Single out the lines of the material that contain "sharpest" and copy them.
# Start of Records for this task
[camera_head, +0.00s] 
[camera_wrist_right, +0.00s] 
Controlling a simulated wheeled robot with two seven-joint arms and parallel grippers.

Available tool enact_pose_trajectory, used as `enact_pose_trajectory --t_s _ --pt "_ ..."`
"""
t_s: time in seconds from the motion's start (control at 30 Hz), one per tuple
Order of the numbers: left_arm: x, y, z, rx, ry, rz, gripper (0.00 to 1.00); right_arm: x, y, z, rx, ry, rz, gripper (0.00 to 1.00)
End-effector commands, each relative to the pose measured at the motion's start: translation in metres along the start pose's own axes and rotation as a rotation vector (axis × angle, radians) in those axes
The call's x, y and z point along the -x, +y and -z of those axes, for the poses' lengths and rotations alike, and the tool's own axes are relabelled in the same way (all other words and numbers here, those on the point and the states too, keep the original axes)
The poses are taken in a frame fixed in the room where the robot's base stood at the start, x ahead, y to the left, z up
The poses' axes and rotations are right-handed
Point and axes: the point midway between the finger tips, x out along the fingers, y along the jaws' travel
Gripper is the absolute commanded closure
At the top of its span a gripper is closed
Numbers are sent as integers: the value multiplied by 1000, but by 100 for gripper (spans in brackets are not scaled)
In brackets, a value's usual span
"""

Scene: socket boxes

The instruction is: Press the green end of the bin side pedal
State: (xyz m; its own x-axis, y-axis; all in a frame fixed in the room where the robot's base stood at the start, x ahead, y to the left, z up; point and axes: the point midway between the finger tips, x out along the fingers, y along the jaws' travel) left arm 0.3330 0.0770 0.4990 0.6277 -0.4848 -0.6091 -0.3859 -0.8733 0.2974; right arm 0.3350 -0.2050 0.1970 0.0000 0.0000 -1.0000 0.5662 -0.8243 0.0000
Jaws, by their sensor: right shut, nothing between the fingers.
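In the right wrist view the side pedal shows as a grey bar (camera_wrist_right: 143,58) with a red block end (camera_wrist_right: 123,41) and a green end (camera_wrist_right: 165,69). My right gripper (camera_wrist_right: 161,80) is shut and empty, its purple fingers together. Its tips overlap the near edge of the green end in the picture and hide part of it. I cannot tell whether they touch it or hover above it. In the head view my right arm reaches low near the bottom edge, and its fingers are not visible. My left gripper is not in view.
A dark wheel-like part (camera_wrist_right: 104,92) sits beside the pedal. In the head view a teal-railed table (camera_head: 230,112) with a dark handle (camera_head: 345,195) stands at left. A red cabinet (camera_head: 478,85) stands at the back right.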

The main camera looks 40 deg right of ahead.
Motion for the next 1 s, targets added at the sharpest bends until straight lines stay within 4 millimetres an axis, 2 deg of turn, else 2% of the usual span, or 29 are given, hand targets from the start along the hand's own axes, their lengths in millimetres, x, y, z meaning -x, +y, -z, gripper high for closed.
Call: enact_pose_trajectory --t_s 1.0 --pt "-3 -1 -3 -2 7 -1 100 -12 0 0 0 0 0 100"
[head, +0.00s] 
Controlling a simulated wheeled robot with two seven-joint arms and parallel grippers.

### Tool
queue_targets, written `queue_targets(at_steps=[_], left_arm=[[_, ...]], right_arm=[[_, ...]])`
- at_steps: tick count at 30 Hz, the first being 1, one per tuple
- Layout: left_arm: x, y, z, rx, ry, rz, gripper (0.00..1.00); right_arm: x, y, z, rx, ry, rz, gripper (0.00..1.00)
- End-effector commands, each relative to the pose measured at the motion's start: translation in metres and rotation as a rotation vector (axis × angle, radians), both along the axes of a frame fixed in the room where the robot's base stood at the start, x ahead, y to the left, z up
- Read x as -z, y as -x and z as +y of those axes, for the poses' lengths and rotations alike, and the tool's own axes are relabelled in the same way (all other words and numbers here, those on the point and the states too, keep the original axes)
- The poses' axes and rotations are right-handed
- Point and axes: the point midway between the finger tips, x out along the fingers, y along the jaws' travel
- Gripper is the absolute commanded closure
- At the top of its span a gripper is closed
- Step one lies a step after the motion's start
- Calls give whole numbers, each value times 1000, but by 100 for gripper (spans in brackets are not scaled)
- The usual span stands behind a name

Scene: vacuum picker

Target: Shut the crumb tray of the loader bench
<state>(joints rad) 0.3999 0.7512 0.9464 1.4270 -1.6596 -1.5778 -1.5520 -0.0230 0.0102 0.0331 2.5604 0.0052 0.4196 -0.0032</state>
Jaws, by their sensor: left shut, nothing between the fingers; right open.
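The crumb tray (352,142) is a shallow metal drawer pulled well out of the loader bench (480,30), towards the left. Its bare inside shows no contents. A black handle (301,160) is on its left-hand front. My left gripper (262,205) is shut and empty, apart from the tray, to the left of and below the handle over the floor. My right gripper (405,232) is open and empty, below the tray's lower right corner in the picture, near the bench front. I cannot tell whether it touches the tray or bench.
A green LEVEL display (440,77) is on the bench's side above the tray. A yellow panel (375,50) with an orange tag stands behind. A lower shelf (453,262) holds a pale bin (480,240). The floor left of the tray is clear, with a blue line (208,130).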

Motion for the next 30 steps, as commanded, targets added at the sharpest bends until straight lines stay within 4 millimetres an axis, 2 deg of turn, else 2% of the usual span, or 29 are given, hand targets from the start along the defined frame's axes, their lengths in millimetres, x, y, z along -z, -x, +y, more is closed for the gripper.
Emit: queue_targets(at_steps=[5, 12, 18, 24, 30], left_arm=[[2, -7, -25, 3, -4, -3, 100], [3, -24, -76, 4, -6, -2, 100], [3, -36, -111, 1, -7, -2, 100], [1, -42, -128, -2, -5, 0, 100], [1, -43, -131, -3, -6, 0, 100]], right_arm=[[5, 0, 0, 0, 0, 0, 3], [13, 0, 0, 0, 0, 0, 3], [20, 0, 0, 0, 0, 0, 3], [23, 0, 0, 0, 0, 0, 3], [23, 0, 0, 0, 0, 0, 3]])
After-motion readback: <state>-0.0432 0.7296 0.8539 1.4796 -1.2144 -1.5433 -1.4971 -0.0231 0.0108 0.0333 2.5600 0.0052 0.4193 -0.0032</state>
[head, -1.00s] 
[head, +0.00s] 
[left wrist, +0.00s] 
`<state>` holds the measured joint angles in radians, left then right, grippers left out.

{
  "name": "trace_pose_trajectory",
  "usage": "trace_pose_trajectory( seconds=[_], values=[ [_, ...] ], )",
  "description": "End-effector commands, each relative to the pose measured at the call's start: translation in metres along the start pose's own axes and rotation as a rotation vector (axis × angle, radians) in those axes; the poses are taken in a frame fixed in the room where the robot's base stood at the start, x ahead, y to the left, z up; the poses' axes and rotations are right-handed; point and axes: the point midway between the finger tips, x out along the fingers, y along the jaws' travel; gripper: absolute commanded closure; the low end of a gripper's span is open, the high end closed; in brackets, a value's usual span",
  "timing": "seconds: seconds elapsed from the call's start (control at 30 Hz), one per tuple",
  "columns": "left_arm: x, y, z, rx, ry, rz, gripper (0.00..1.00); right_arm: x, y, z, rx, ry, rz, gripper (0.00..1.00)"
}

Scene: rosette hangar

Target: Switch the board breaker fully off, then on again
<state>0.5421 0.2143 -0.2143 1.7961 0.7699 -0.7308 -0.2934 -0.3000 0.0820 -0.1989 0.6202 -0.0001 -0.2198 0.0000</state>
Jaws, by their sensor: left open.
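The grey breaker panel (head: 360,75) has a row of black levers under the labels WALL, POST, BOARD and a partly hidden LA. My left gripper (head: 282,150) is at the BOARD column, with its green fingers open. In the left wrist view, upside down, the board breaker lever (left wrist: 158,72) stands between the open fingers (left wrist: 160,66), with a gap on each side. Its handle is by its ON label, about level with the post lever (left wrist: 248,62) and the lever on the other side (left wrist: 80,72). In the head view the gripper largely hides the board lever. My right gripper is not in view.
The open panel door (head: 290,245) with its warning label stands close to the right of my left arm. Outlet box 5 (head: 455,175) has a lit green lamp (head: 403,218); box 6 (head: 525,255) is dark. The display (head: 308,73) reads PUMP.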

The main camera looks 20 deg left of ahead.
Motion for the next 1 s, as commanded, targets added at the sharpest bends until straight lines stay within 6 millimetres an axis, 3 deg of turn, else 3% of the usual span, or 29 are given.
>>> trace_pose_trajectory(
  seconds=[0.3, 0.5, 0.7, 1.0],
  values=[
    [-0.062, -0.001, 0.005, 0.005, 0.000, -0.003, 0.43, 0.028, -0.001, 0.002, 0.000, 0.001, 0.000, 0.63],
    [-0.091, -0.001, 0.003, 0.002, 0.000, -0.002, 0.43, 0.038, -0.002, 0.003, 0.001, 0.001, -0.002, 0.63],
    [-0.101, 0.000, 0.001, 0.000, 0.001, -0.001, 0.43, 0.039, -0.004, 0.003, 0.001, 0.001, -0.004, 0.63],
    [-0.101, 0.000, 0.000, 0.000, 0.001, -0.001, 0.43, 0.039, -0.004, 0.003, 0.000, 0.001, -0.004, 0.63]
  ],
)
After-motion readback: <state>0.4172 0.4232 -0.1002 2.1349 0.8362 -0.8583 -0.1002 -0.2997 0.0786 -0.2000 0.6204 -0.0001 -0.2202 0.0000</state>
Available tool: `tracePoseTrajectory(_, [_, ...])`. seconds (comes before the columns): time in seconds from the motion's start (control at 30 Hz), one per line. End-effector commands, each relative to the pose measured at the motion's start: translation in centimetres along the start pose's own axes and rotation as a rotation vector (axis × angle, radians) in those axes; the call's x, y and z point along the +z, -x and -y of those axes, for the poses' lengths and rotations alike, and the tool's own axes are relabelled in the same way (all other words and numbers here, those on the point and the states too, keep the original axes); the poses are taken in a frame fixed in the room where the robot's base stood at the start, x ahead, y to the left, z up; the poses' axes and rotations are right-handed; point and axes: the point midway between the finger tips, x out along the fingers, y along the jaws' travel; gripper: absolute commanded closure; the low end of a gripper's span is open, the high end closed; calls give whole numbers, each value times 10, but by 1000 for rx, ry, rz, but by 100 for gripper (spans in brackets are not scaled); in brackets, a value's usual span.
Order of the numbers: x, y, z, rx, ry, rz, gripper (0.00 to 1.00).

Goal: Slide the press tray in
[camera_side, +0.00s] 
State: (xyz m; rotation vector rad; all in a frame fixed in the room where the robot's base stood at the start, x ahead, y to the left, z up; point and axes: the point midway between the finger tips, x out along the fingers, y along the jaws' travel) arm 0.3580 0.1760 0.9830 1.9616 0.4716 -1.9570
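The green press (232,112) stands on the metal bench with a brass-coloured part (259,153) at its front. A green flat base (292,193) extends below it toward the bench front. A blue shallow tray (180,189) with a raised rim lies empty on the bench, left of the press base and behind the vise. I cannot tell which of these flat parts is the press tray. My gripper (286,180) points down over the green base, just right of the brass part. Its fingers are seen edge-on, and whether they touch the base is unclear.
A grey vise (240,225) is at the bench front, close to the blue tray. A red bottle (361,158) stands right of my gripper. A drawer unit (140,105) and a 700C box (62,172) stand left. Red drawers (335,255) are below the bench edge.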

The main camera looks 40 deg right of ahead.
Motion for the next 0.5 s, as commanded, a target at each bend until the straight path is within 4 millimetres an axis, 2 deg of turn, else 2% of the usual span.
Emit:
# End of Records for this task
Problem solution →
Motion for the next 1 s, targets added at the sharpest bends until straight lines stay within 4 millimetres an axis, 2 deg of turn, else 2% of the usual span, or 29 are given, hand targets from the start along the hand's own axes, their lengths in millimetres, x, y, z meaning -x, +y, -z, gripper high for closed.
Motion for the next 30 steps, as commanded, targets added at the sharpest bends until straight lines stay within 4 millimetres an axis, 2 deg of turn, else 2% of the usual span, or 29 are given, hand targets from the start along the defined frame's axes, their lengths in millimetres, x, y, z along -z, -x, +y, more is closed for the gripper.
Motion for the next 1 s, as commanded, targets added at the sharpest bends until straight lines stay within 6 millimetres an axis, 3 deg of turn, else 3% of the usual span, or 29 are given.

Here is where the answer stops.